> _Data_:
+++

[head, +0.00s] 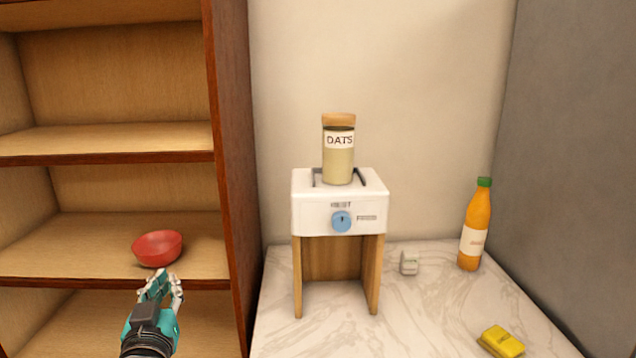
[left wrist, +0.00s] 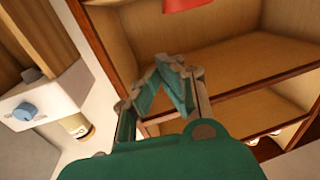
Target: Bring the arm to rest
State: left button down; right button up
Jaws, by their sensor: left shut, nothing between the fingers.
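My left gripper (head: 160,288) is in front of the wooden shelf unit at the lower left of the head view. In the left wrist view its fingers (left wrist: 165,75) come together at the tips, with nothing between them. A red bowl (head: 158,247) sits on a shelf just above and beyond the fingertips in the head view, apart from them. The bowl also shows in part at the top edge of the left wrist view (left wrist: 185,5). My right gripper is in neither view.
The wooden shelf unit (head: 231,150) stands at the left. On the marble counter (head: 410,325) are a white dispenser (head: 310,215) holding an oats jar (head: 339,160), an orange bottle (head: 474,230), a small pale object (head: 409,263) and a yellow block (head: 501,341). The counter's front middle is clear.

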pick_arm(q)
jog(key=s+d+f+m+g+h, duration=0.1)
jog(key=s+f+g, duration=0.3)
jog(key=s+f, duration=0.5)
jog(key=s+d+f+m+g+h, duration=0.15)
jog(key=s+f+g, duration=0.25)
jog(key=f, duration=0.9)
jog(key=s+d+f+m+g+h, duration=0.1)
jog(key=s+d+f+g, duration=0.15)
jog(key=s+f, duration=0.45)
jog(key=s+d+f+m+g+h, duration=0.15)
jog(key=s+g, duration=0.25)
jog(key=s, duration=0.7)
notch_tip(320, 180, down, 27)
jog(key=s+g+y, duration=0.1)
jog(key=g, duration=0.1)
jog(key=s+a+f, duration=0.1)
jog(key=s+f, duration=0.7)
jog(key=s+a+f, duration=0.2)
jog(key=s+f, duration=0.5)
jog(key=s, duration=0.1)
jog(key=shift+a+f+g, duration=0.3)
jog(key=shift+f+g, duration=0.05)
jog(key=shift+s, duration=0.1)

+++

> _Exercise_: Repeat only what lies between the start of the data and the end of the line containing "State: left button down; right button up", exactly, with pictures left out.

> _In response_:
[head, +0.00s] 
[left wrist, +0.00s] 
Target: Bring the arm to rest
State: left button down; right button up

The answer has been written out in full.